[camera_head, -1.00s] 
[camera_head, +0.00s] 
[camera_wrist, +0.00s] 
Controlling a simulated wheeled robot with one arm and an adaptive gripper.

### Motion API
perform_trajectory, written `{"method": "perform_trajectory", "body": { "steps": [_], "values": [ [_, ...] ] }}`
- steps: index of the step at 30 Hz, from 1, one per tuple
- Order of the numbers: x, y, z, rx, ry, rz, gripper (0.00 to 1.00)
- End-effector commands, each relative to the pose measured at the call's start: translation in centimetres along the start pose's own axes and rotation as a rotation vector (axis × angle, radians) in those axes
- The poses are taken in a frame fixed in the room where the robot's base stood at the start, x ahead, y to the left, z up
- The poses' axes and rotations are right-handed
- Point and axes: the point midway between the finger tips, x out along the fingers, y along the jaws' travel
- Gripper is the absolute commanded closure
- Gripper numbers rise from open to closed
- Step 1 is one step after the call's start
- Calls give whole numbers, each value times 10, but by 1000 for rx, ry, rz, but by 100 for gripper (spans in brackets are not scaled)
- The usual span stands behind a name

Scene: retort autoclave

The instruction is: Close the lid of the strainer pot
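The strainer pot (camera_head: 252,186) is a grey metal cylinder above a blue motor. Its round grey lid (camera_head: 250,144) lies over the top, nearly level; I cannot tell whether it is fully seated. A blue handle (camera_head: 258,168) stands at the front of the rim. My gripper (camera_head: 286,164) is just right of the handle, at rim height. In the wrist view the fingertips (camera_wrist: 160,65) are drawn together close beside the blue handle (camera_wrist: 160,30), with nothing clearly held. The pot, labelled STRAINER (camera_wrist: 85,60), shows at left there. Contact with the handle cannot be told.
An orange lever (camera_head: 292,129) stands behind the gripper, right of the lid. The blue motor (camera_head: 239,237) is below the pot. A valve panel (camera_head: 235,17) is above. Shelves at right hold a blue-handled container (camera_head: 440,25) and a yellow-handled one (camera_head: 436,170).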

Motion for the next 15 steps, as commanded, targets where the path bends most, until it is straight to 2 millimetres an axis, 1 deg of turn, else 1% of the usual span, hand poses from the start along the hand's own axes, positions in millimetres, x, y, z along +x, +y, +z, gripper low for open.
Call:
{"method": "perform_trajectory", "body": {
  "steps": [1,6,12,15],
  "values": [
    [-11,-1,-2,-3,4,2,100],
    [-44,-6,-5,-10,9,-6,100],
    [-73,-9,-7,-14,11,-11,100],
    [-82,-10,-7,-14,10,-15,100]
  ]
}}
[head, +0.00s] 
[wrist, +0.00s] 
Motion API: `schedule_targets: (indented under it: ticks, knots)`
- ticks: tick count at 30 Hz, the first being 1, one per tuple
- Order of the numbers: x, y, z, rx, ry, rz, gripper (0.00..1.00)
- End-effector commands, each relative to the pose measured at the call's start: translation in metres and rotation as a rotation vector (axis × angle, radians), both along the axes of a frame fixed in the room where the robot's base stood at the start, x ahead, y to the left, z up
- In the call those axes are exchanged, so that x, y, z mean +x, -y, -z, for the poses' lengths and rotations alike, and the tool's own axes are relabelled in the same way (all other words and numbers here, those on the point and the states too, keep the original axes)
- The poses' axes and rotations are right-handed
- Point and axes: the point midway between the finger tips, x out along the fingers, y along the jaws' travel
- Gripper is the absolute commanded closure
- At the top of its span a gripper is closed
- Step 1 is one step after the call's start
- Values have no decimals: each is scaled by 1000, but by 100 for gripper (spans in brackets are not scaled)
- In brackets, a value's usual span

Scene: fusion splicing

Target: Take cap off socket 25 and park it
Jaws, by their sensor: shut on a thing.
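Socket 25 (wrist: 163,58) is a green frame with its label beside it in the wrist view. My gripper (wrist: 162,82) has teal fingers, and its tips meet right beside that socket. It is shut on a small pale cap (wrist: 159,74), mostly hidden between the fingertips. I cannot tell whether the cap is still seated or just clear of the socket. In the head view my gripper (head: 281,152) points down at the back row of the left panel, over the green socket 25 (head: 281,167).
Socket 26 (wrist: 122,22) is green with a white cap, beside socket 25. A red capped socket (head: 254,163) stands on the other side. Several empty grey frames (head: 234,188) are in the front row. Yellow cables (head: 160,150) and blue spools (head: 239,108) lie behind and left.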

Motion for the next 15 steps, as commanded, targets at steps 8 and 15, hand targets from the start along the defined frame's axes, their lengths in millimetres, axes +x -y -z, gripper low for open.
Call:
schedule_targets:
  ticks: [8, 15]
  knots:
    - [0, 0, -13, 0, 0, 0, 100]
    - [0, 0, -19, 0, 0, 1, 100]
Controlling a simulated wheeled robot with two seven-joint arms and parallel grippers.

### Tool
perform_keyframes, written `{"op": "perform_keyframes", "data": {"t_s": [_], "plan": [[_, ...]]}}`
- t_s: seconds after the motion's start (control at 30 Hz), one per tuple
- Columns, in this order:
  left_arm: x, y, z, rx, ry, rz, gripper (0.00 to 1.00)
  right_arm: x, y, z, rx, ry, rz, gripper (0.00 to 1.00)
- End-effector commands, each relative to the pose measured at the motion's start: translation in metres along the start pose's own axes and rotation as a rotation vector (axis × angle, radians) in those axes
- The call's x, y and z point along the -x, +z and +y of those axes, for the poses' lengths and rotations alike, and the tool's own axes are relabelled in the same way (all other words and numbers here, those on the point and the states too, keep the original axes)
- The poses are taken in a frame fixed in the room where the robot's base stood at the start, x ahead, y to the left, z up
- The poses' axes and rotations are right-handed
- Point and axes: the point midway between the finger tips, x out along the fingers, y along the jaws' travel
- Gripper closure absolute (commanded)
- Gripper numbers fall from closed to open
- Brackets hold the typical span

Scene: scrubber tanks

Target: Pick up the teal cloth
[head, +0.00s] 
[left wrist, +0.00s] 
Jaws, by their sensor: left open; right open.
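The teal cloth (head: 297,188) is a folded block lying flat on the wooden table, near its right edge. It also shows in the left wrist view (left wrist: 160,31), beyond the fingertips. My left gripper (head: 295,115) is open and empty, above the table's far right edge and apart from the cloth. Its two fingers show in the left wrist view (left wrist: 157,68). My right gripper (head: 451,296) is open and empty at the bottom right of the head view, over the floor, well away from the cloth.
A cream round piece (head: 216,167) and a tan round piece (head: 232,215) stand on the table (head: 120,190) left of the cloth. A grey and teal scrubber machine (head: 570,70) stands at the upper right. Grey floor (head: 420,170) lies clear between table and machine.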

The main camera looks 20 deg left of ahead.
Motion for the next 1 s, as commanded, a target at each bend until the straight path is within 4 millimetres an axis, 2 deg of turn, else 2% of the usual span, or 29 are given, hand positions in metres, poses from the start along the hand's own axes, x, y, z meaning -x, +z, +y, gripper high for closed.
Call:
____________________
■ Problem requirements
Take the lines from the first line of the records through the line holding "Scene: retort autoclave", both included, and please reproduce them exactly with nothing added.

■ Correct response
[camera_head, -1.00s] 
[camera_head, +0.00s] 
[camera_wrist, +0.00s] 
Controlling a simulated wheeled robot with one arm and an adaptive gripper.

### Motion API
perform_trajectory, written `{"method": "perform_trajectory", "body": { "steps": [_], "values": [ [_, ...] ] }}`
- steps: index of the step at 30 Hz, from 1, one per tuple
- Order of the numbers: x, y, z, rx, ry, rz, gripper (0.00 to 1.00)
- End-effector commands, each relative to the pose measured at the call's start: translation in centimetres along the start pose's own axes and rotation as a rotation vector (axis × angle, radians) in those axes
- The poses are taken in a frame fixed in the room where the robot's base stood at the start, x ahead, y to the left, z up
- The poses' axes and rotations are right-handed
- Point and axes: the point midway between the finger tips, x out along the fingers, y along the jaws' travel
- Gripper is the absolute commanded closure
- Gripper numbers rise from open to closed
- Step 1 is one step after the call's start
- Calls give whole numbers, each value times 10, but by 1000 for rx, ry, rz, but by 100 for gripper (spans in brackets are not scaled)
- The usual span stands behind a name

Scene: retort autoclave

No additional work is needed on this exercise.